Request:
Drop the images; return everything else in the listing below exactly.

== Information provided ==

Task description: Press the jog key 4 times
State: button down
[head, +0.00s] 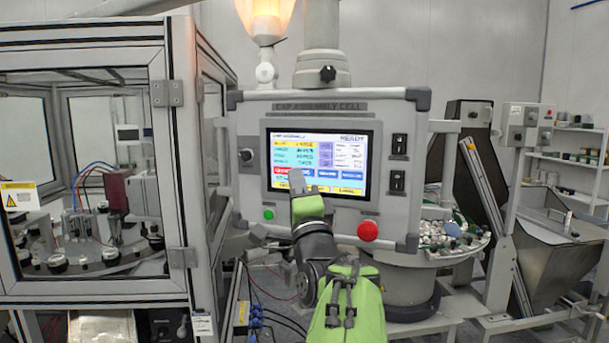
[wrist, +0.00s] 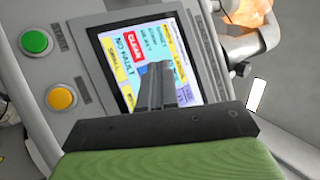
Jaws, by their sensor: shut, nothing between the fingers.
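The control panel (head: 330,108) stands ahead with a lit touchscreen (head: 345,160) showing coloured keys and text rows. My gripper (head: 297,184) is shut and empty, its fingertips in front of the lower left of the screen. In the wrist view my gripper (wrist: 159,70) overlaps the screen (wrist: 112,72), beside a red CLEAR key (wrist: 134,46) and NO FAULT text. Whether the tips touch the glass I cannot tell. No label that I can read as jog shows; some keys are hidden behind the fingers.
A green button (head: 268,214) and a red mushroom button (head: 368,231) sit below the screen. A yellow button (wrist: 61,98) shows in the wrist view. Two black switches (head: 398,146) are right of the screen. A glazed enclosure (head: 80,60) stands left, a parts bowl (head: 460,248) right.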

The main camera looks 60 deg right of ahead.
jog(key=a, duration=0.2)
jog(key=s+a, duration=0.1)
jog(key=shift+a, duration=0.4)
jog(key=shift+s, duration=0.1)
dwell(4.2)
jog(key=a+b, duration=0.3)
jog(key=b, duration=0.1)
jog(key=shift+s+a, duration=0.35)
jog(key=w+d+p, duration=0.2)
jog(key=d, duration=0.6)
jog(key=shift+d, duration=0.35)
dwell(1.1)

===

Task output:
Task description: Press the jog key 4 times
State: button down
[head, +0.00s] 
[wrist, +0.00s] 
Jaws, by their sensor: shut, nothing between the fingers.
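The control panel (head: 330,108) stands ahead with a lit touchscreen (head: 345,160) showing coloured keys and text rows. My gripper (head: 297,184) is shut and empty, its fingertips in front of the lower left of the screen. In the wrist view my gripper (wrist: 159,70) overlaps the screen (wrist: 112,72), beside a red CLEAR key (wrist: 134,46) and NO FAULT text. Whether the tips touch the glass I cannot tell. No label that I can read as jog shows; some keys are hidden behind the fingers.
A green button (head: 268,214) and a red mushroom button (head: 368,231) sit below the screen. A yellow button (wrist: 61,98) shows in the wrist view. Two black switches (head: 398,146) are right of the screen. A glazed enclosure (head: 80,60) stands left, a parts bowl (head: 460,248) right.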

The main camera looks 60 deg right of ahead.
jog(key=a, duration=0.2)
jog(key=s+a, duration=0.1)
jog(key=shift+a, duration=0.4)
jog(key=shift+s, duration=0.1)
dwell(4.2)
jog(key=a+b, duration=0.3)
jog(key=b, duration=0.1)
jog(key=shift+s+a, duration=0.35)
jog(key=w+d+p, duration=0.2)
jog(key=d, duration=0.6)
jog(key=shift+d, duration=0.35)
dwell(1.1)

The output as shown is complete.